In my oppinion there are 4 dimensions to benchmarking which we need to deal with separately. In industry benchmarking can be crual to architecting your solution correctly and/or dealing with performance issues. Industry benchmarking needs to come as close to the real scenario as possible. If you're working on a massive scale, benchmarking on a laptop is a no go, if your setup is heavy on I/O you need to clone your production environment in order to produce reliable results, etc etc.

The second type of benchmarking is what is typical for bloggers and I'm no exception: Microbenchmarking. Microbenchmarking is where we take certain routines out and benchmark them individually, my recent Fibonnaci posts are examples of this. Like the commentators pointed out, there needs to be an emphasis on equality where possible. A Ruby solution won't look like a Clojure solution, but differences like returning or printing the result should be eliminated and defining the specific area to benchmark is very important: Are we timing the function or the inner-loop?

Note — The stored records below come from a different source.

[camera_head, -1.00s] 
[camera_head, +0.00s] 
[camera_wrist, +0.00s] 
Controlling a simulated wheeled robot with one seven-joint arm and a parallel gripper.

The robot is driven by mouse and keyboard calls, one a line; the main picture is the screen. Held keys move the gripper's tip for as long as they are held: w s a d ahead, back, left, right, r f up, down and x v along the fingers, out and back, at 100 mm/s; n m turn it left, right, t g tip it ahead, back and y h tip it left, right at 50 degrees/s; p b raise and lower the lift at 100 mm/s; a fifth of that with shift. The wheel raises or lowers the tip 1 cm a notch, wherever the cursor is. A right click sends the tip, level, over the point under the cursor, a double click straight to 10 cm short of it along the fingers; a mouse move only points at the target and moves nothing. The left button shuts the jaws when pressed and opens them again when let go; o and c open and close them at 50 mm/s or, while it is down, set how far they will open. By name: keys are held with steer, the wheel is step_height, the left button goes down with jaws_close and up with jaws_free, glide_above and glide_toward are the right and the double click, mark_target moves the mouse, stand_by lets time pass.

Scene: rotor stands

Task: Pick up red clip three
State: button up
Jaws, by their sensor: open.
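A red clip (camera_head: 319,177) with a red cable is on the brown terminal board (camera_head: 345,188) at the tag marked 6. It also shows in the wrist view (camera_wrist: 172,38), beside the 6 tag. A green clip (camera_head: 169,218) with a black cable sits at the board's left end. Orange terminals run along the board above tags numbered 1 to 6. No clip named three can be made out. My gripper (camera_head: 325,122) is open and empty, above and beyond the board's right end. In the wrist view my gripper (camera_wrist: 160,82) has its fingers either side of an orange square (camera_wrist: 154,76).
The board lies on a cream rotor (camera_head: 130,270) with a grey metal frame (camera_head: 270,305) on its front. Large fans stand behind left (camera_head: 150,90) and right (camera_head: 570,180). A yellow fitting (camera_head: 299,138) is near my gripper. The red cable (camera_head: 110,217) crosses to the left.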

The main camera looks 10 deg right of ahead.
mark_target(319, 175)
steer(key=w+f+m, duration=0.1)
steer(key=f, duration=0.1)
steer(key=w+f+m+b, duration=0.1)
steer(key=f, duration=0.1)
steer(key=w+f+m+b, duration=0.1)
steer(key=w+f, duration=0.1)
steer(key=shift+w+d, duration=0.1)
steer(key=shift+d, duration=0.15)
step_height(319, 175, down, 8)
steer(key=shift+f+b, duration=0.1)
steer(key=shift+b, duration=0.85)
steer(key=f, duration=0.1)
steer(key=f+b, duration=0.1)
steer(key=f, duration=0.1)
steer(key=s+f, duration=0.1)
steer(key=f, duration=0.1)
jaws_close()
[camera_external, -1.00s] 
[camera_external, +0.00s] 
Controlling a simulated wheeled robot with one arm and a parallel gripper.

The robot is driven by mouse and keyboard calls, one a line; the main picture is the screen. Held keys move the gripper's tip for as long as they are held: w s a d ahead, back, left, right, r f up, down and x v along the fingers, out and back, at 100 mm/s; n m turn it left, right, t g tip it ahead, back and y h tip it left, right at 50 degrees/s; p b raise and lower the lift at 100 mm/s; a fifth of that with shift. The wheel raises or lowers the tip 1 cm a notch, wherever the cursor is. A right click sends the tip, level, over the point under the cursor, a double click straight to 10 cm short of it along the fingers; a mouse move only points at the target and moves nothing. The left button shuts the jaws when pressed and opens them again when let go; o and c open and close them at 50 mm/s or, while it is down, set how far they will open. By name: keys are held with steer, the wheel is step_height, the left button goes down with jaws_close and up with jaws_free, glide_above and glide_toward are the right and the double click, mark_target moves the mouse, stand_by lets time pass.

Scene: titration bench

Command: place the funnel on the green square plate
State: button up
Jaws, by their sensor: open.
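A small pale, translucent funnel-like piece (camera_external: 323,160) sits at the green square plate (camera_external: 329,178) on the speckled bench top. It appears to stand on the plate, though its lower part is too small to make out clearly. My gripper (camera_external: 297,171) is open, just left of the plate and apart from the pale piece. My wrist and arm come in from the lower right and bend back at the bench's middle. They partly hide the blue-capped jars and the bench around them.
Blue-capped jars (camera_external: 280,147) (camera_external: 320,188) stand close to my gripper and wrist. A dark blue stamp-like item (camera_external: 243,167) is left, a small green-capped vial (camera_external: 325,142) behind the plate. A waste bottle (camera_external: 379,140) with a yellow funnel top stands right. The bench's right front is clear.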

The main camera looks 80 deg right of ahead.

This second form of benchmarking is in divided into 2 distinct categories as well (bringing us up to the 4D benchmarking), because we have many languages which put the JVM to good effect with all the added benefits, but there are also languages that dont. Benchmarking on the JVM requires a good knowledge of both the JVM and HotSpot, whereas benchmarking outside of the JVM requires a good knowledge of whichever compiler you are working with. In that regard I couldn't do Haskell any favors, for not having a clue about how the compiled code runs, start up times etc?


JVM Benchmarking

Being able to benchmark on the JVM is important and requires some background. I recommend reading this post in particular.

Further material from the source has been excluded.